Problem to work on: Starting at the line that contains "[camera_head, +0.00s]" and stopping at the line that contains "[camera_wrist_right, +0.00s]", return those lines exactly and nothing else. Both end lines count; pictures do not.

Source data:
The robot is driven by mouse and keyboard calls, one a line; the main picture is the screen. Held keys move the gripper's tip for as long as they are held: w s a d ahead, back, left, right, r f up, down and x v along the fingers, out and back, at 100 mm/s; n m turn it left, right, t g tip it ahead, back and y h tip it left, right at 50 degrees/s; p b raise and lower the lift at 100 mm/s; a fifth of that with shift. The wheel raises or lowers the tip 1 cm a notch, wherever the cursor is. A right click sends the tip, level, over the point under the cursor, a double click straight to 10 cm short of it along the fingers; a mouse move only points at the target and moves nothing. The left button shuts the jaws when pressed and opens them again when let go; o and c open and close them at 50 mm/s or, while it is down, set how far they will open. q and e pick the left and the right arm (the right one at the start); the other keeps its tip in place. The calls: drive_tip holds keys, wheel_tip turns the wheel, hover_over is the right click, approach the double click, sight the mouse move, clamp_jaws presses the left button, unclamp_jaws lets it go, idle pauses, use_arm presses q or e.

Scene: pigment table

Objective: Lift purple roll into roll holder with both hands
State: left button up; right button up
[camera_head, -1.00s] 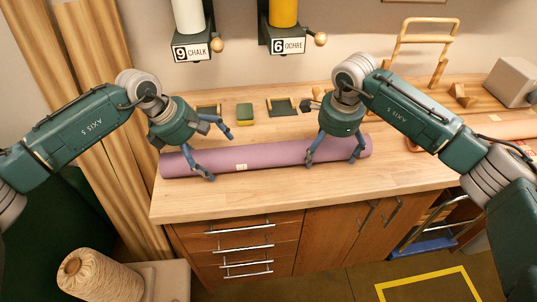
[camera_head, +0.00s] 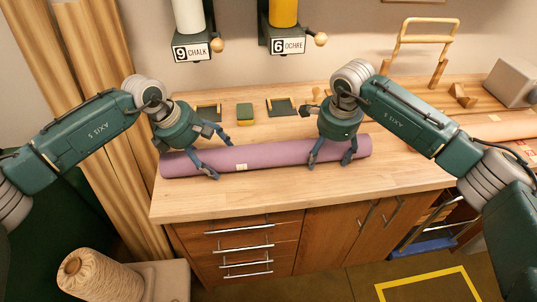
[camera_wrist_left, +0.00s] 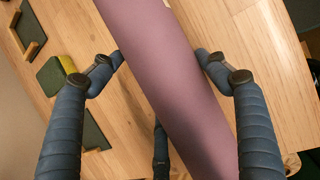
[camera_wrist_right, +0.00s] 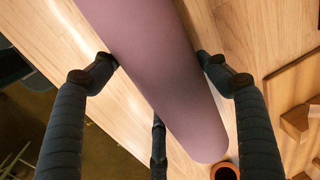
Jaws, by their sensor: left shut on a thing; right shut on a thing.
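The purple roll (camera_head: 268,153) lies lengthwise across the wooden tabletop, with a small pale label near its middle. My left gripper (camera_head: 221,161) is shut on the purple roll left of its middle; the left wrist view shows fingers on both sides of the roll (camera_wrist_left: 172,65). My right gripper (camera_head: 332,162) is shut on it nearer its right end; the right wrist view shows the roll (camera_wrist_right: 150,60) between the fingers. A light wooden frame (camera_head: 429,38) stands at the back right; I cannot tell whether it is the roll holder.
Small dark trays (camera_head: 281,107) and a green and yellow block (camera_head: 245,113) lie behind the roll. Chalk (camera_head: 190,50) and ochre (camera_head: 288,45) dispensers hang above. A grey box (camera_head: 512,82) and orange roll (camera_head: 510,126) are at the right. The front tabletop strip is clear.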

Exercise output:
[camera_head, +0.00s] 
[camera_wrist_left, +0.00s] 
[camera_wrist_right, +0.00s] 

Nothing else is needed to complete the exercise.